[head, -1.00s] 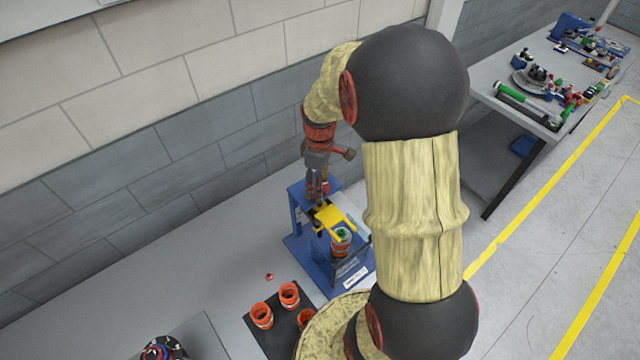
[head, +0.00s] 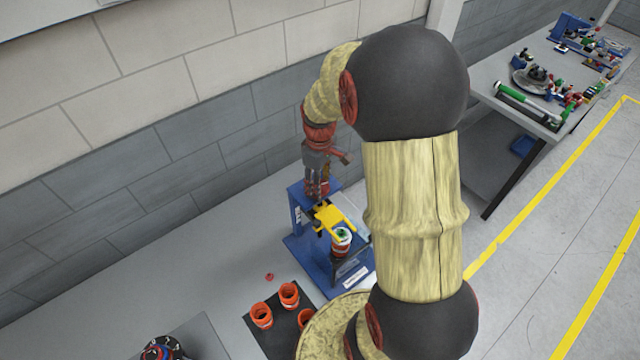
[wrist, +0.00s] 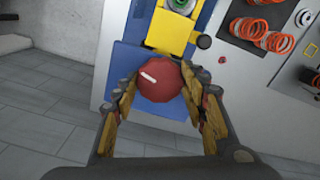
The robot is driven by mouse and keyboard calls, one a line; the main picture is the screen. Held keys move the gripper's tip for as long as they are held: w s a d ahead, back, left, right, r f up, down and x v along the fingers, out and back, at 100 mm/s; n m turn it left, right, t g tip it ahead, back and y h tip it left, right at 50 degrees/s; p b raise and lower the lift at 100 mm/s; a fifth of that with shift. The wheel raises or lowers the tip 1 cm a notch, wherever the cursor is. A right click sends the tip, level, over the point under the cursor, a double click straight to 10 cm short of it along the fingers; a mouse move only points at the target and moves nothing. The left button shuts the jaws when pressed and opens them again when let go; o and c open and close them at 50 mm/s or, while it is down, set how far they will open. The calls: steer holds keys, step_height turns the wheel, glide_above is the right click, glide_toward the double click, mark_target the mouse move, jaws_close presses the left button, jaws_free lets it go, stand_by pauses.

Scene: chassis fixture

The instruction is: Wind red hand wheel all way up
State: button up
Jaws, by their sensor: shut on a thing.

__________

Instructions for the task:
Set out exactly the run of lines that begins at the line holding "The instruction is: Wind" and ends at the last line of the data.

Output for this task:
The instruction is: Wind red hand wheel all way up
State: button up
Jaws, by their sensor: shut on a thing.

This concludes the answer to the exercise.